START Record extracts

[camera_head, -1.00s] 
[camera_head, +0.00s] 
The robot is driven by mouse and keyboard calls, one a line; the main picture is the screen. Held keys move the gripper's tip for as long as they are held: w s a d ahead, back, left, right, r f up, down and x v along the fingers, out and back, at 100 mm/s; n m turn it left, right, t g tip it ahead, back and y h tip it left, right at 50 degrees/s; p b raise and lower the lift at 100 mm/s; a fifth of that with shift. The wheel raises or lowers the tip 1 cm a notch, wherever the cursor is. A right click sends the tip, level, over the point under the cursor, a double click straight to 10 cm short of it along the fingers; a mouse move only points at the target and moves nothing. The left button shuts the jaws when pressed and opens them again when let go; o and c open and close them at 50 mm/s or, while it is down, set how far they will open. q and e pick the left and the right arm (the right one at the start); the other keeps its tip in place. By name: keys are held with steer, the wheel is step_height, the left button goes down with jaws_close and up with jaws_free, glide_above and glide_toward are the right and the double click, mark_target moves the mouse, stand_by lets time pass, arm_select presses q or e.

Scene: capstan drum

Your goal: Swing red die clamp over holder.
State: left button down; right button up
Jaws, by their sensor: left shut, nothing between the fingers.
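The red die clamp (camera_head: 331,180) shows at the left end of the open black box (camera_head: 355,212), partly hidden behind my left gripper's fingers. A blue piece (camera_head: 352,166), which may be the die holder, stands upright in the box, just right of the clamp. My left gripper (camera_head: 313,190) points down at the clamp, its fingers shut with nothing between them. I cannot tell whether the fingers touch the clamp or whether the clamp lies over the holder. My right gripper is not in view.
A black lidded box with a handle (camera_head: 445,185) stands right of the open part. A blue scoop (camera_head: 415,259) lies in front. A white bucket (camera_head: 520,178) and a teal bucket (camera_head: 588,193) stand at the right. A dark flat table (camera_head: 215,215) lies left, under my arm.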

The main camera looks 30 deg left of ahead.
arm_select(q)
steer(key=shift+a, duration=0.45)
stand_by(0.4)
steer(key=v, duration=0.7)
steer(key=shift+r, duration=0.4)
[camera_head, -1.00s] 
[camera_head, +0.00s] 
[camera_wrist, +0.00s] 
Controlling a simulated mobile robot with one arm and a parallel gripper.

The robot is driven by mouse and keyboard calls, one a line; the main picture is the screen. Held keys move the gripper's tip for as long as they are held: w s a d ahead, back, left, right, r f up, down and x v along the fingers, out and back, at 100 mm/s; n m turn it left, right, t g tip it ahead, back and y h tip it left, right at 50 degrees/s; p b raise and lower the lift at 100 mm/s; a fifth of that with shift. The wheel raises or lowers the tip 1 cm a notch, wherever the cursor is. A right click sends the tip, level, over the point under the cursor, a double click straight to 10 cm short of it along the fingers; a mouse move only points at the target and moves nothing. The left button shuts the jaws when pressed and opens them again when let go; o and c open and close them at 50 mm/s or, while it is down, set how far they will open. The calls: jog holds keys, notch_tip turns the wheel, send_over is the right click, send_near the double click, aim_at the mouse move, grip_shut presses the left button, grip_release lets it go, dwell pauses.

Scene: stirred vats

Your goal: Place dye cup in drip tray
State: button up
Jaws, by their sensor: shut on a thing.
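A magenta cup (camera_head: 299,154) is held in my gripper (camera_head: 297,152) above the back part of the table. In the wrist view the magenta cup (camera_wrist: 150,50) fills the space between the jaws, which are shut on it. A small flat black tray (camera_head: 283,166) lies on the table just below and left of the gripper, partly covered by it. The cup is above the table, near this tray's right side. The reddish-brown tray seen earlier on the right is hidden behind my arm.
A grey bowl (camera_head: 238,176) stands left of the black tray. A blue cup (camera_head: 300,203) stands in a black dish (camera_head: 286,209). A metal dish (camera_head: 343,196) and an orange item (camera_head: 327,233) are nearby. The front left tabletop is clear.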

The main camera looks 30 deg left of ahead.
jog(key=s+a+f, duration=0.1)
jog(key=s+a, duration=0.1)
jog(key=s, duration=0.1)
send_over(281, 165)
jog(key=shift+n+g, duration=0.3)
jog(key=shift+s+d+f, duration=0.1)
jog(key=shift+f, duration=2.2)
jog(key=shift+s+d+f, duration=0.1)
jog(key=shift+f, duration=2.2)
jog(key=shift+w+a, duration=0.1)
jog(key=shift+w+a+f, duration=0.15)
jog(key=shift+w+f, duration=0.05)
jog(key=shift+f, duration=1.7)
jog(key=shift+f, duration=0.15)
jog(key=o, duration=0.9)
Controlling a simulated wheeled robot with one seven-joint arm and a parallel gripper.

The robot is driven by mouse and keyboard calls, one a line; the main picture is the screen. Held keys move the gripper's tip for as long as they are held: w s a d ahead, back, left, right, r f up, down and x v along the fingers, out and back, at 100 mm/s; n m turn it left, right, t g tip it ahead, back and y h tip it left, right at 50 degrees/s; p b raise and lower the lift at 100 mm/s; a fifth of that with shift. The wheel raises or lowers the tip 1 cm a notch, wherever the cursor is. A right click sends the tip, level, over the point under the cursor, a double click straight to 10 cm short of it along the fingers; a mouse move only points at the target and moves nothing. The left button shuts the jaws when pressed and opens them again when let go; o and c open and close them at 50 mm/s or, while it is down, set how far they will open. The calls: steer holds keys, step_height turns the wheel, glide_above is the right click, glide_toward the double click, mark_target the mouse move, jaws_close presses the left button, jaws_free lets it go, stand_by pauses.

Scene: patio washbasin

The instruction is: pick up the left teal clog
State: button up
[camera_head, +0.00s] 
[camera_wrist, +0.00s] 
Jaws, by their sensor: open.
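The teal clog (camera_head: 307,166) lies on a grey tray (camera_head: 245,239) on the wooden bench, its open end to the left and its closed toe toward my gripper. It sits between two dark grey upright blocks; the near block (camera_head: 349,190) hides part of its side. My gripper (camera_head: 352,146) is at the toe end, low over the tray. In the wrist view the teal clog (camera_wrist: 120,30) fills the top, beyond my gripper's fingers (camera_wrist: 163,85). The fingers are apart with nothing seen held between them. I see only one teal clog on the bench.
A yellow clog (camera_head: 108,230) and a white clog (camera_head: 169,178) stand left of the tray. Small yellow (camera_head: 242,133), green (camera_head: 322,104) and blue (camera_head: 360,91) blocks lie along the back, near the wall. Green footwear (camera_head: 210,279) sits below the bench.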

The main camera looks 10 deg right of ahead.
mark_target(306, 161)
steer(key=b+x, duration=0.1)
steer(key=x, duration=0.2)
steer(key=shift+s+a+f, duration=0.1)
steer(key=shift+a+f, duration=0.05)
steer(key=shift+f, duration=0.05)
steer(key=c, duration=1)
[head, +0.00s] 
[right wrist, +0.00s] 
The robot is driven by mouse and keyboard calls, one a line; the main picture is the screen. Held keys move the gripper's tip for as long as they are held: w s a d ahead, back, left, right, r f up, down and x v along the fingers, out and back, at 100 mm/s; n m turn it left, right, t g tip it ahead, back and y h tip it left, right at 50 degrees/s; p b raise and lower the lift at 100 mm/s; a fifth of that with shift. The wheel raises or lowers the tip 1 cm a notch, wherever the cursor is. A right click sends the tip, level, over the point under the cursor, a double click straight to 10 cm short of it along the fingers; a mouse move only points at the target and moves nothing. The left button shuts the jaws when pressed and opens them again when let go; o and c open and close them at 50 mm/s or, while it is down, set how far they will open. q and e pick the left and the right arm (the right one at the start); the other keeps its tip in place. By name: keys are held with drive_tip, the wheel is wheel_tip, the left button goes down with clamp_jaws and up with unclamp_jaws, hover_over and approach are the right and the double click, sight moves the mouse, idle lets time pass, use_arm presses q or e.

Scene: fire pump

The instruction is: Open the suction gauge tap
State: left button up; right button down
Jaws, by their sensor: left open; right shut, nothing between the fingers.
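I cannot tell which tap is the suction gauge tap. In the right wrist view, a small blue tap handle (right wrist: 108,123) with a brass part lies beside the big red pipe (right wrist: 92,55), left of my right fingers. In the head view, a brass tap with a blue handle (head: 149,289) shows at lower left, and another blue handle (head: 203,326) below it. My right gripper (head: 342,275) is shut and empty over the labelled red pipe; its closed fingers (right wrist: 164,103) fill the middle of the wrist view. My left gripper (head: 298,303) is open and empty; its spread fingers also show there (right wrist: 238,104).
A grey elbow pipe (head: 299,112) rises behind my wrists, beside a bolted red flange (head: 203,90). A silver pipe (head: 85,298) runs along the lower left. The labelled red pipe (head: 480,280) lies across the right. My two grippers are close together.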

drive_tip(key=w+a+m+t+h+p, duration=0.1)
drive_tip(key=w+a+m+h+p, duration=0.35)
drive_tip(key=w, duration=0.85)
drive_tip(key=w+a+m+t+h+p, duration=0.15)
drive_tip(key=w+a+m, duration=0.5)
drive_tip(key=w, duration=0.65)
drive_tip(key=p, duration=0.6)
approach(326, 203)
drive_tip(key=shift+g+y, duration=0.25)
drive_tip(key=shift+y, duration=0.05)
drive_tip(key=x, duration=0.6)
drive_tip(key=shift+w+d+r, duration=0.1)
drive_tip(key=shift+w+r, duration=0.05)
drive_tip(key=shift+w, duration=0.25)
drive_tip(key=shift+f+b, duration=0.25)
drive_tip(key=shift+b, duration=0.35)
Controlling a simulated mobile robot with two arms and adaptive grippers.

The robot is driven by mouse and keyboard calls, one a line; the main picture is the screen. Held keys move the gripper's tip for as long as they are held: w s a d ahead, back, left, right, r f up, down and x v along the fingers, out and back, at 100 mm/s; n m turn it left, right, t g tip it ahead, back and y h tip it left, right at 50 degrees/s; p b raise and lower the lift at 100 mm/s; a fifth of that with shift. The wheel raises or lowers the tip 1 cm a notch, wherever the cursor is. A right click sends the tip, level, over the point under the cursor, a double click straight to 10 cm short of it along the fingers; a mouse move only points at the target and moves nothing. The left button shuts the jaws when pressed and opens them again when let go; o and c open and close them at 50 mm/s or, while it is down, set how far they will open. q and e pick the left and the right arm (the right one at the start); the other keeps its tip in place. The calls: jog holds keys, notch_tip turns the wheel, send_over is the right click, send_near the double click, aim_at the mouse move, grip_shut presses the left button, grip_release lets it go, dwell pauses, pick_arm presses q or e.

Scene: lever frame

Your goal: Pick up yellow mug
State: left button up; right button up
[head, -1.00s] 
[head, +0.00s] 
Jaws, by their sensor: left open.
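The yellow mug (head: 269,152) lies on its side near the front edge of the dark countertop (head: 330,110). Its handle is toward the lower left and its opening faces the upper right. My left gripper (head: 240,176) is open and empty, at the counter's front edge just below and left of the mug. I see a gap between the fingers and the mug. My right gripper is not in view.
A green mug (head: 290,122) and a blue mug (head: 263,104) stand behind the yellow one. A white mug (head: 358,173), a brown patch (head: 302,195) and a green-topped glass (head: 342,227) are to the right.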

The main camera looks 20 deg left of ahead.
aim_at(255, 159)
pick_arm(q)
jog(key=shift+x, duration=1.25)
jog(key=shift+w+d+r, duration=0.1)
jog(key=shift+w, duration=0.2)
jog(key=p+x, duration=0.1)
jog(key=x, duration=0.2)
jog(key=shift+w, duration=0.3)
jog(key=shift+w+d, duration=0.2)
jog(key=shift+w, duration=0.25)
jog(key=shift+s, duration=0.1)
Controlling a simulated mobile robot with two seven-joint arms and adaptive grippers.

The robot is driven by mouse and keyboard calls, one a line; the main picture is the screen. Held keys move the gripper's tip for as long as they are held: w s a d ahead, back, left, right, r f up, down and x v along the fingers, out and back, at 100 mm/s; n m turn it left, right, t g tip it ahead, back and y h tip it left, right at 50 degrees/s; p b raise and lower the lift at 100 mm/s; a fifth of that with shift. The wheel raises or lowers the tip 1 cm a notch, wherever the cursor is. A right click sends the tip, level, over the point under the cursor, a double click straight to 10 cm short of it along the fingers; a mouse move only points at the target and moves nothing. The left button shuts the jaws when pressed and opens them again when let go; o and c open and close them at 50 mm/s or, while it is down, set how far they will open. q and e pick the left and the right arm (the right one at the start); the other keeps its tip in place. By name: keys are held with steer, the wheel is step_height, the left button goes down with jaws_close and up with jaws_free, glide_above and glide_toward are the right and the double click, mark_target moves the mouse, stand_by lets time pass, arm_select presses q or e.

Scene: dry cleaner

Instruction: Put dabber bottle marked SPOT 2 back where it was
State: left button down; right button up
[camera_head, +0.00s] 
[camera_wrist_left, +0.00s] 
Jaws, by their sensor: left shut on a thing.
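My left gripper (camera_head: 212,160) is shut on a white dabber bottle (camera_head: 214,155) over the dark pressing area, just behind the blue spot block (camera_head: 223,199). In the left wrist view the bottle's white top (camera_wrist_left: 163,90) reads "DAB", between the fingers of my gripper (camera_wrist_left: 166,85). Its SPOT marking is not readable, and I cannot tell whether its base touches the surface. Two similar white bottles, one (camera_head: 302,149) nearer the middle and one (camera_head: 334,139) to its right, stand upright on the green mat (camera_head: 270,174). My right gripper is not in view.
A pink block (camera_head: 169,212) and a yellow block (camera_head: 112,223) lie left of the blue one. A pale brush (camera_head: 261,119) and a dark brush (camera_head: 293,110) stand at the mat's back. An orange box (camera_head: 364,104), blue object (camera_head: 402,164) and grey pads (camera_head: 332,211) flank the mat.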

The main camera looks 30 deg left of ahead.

END Record extracts

* Written request: Show every line where the string "goal" appears.

* Exercise answer:
Your goal: Swing red die clamp over holder.
Your goal: Place dye cup in drip tray
Your goal: Pick up yellow mug

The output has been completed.